Because Hope was not the #1 team in the Great Lakes Region by the criteria that has been selected by the member institutions in D3.


To my way of thinking there is no way that Hope and Howard Payne should have been placed in the same bracket. Those two teams were the odds on favorites in most everyone's eyes to meet for the championship in the final four.  Instead they played in the sectional finals and played like two championship teams should, a close, hard-fought battle not decided until the final minute of play.
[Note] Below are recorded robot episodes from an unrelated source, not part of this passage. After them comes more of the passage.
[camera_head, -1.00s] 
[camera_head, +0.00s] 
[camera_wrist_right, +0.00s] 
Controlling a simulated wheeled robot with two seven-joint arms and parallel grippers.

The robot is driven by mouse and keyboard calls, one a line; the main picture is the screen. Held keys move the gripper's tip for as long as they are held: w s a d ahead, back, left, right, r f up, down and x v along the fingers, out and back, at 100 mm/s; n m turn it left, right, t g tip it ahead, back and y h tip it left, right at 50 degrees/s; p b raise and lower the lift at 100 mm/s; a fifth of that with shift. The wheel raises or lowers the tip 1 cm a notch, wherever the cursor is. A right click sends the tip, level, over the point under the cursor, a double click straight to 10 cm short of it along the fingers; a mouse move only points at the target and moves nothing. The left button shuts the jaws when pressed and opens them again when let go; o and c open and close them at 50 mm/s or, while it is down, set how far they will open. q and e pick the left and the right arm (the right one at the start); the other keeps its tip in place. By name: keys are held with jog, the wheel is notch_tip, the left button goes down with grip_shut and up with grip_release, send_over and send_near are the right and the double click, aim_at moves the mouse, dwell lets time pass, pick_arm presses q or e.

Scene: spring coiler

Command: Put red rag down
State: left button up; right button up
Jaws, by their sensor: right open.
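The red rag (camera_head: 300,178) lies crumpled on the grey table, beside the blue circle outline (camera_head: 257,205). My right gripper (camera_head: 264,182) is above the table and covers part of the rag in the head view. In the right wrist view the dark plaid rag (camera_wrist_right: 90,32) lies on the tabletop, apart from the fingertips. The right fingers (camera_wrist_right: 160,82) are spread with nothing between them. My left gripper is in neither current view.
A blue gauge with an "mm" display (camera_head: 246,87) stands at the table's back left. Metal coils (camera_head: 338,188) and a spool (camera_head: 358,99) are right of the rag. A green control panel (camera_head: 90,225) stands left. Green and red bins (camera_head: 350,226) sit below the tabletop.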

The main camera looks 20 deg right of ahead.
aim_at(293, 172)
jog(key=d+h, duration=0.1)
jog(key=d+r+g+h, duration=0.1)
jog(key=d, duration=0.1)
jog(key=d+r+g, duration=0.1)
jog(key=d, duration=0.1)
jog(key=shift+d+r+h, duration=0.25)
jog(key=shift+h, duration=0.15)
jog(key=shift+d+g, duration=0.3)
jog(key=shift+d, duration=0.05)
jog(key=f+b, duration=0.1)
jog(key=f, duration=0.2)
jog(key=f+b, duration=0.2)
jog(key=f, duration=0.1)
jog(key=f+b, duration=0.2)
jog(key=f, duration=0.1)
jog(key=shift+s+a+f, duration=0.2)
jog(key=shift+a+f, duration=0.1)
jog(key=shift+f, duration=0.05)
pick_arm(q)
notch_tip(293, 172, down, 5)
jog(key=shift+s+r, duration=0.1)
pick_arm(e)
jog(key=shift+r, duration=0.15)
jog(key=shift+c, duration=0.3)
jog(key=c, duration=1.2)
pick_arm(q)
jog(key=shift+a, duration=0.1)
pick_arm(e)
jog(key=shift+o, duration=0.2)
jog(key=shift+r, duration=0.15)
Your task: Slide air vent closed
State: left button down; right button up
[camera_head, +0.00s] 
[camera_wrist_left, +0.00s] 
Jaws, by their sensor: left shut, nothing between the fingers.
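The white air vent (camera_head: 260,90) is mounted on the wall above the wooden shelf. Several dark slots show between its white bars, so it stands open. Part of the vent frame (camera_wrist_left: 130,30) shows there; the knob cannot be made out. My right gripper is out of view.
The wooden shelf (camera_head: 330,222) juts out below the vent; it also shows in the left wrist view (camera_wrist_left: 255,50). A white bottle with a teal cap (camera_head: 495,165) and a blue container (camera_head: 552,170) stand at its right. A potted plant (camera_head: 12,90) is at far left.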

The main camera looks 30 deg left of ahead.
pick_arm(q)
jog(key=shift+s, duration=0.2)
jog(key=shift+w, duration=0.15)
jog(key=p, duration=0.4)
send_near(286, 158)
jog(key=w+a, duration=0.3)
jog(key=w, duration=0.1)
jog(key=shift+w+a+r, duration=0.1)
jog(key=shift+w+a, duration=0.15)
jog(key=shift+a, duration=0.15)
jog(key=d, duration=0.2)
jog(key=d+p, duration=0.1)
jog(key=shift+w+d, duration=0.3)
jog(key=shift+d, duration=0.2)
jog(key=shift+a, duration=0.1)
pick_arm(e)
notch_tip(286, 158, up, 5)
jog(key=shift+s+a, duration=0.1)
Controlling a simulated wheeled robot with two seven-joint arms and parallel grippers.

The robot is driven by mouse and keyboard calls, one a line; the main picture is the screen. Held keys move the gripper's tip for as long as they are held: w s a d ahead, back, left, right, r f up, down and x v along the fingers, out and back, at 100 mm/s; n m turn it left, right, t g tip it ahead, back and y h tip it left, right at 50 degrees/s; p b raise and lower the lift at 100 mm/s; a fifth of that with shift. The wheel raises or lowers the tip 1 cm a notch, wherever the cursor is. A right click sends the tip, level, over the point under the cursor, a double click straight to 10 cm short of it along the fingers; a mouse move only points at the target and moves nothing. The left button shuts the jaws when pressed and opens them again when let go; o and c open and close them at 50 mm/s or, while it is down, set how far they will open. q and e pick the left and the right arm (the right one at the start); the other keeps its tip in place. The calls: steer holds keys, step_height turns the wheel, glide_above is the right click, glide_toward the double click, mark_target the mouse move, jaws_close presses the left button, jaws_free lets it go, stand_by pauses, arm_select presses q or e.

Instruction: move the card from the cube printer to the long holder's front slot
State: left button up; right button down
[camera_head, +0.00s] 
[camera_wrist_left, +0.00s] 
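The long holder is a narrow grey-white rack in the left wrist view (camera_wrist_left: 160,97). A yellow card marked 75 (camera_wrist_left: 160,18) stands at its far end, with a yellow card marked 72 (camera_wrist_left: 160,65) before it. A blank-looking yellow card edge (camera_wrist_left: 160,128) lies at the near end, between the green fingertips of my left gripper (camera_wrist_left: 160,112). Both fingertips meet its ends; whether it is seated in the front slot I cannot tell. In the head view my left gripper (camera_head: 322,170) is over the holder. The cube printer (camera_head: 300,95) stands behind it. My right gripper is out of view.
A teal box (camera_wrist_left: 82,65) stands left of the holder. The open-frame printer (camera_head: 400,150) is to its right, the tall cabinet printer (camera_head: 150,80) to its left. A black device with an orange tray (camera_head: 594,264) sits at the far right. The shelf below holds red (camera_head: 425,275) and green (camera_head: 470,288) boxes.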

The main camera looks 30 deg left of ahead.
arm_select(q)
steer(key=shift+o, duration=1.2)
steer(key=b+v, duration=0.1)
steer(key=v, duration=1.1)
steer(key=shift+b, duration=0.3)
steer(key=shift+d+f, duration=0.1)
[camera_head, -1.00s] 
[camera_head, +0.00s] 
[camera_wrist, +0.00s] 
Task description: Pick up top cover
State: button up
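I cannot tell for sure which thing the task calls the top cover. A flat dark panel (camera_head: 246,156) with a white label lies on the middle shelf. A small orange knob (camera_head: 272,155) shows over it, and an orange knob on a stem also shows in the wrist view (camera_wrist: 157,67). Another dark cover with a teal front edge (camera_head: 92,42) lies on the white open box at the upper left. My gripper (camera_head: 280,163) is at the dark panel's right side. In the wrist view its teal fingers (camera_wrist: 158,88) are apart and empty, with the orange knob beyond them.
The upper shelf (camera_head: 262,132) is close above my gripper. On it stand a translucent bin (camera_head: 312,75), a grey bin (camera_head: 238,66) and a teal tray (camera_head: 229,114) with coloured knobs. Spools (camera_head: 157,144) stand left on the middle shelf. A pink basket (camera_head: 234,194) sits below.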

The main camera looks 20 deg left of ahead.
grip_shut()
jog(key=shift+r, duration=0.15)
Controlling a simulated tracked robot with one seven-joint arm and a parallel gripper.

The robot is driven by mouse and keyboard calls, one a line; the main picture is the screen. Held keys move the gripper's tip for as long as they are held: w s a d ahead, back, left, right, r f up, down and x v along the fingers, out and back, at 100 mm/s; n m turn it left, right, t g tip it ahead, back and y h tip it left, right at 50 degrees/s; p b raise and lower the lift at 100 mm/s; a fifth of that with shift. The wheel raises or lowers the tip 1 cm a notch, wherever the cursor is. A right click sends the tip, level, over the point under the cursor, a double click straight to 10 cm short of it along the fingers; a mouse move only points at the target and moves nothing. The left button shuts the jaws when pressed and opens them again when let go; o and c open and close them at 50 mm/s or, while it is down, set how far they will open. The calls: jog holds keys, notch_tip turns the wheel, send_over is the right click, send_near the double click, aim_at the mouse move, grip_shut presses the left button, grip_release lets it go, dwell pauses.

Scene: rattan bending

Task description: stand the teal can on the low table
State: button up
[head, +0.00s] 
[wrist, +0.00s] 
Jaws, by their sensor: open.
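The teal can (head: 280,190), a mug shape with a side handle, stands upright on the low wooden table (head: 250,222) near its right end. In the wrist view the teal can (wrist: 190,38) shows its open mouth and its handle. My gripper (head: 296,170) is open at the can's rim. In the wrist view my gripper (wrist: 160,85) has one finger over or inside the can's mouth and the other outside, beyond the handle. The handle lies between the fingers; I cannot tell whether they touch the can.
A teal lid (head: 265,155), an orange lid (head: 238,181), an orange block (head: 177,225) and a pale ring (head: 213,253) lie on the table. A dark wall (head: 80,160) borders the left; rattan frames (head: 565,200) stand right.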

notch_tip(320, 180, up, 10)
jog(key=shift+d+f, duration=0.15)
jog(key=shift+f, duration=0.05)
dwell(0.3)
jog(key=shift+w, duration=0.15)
That is what should have unfolded in Holland.  The committee missed an opportunity here.  They could have set the tournament up to pit the top teams in the final four and odds are that Hope would have been there and they would have garnered a packed house each of the two nights.  How does that thinking work?

Yes, pray tell!  How does the NCAA go about putting those objective  characteristics of excellence into a formula that reflects the move away from the "smoke-filled" rooms of the pre-pool days?  For what it's worth, the #1 South Region men's seed going into the last weekend was sent 495 miles to Jackson MS for its sectional games.  UMHB did not even get a chance to host!  It is called geographic proximity!


Precisely what criteria need to be added in the Handbook to correct the grievance about which you rant?  If Hope was not the #1 team in the region going into the last weekend, where did Hope fall short in the eyes of the Regional Evaluation Committee?  Actually, I would love for the committee to answer that question, if for no other reason than to educate us D3fans what our schools need to do to earn a home court for the regionals and the sectionals.  Maybe we can have that answer on Hoopsville on Tuesday (unless I have missed it elsewhere).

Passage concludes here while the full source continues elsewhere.